Even in death, Margaret Thatcher retains her capacity to polarise opinion. Never someone to whom people could be indifferent, Britain’s first female premier was either loved or hated.
Margaret Thatcher was a revolutionary. Her revolution was not amongst the middle classes; any Tory leader might have commanded those votes. Margaret Thatcher’s success was to garner the votes of millions of working-class people, particularly around London and the south-east. ‘Essex man’, the brash, Sun-reading, proletarian, was at the backbone of the Thatcherite revolution.

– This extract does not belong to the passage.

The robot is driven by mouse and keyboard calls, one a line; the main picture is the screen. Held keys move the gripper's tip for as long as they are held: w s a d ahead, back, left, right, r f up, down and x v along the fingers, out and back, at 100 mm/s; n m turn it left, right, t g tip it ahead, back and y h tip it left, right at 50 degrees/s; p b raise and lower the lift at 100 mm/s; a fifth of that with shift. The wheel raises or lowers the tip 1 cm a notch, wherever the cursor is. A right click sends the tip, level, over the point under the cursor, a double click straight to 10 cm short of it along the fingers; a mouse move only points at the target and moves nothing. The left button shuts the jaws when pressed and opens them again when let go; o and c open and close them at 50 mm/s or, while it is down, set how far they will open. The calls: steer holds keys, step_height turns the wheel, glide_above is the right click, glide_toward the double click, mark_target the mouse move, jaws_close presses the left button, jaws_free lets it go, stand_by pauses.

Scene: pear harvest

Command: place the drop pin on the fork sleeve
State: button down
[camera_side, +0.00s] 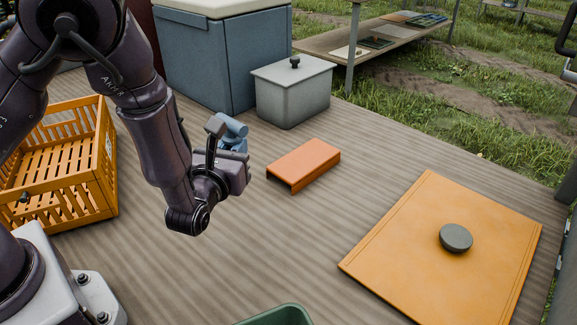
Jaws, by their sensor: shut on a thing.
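The orange channel-shaped piece (308,162), which looks like the fork sleeve, lies on the wooden deck with an open dark end facing the front left. My gripper (231,148) is to the left of it, apart from it and above the deck. It is shut on a blue-grey piece (234,127) with a rounded, cylinder-like top, which I take to be the drop pin. My wrist hides much of the jaws and the lower part of this piece, so its lower end cannot be made out.
A yellow slatted crate (108,165) stands at left. A grey lidded box (292,98) and a large blue-grey cooler (205,62) stand behind. An orange board (400,260) with a dark round knob (455,237) lies at right. A green container rim (285,313) shows at front. Deck between is clear.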

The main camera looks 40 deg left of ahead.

As someone who grew up on tales of post-war premier Clement Attlee and NHS architect Aneurin Bevan, there seemed, to me, much to be cherished in the post-war consensus that was accepted by the Conservative governments of the 1950s and 1960s. The consensus sought a society where there would be care for everyone. It was a mood that arose from the trauma of war and the misery of the 1930s. The English, however, (for it was they who would send Margaret Thatcher Downing Street in 1979 – she never commanded a majority in Scotland or Wales), were determined things were going to change. The new breed of Toryism was more typified by David Evans, the brash working class MP for Welwyn Hatfield than it was by the public school and Oxbridge patricians
Margaret Thatcher was ideologically opposed to the post-war consensus, declaring to Woman’s Own magazine in 1987,
‘I think we’ve been through a period where too many people have been given to understand that if they have a problem, it’s the government’s job to cope with it. ‘I have a problem, I’ll get a grant.’ ‘I’m homeless, the government must house me.’ They’re casting their problem on society. And, you know, there is no such thing as society. There are individual men and women, and there are families. And no government can do anything except through people, and people must look to themselves first. It’s our duty to look after ourselves and then, also to look after our neighbour.’
Being told to look after oneself seems reasonable to those who could do so, particularly if that self-dependence came with extra cash in one’s pocket. It was a message that struck a chord with many working class electors who had been heavily burdened by the taxation policies of the Wilson and Callaghan Labour governments; it was a message that won elections for the Conservatives in 1979 and 1987 (the Falklands War enabling Thatcher to overcome the unpopularity of 1981 and triumph in the 1983 election). But it was also a message that absolved people of responsibility for others, it removed their responsibility to contribute to those things in society that could not be provided by the market.
Margaret Thatcher’s mistake, (like the mistake of Labour governments that allowed particular trade unions to shape government policy to favour their own members), was to underestimate self-interest. People who looked after themselves were not inclined to look after their neighbour. The neo-liberalism of her economic policies was reflected in a laissez faire attitude to society and many people who had not the capacity to cope were abandoned.
Margaret Thatcher’s principle was that one should pay for what one wanted. It is a principle that might be applied at a societal level, one gets the sort of society for which one is prepared to pay. Since 1979, building a consensus-based, inclusive society seems something for which Britain is not inclined to pay, that may not be to the liking of those on the Left, but that is the nature of democracy.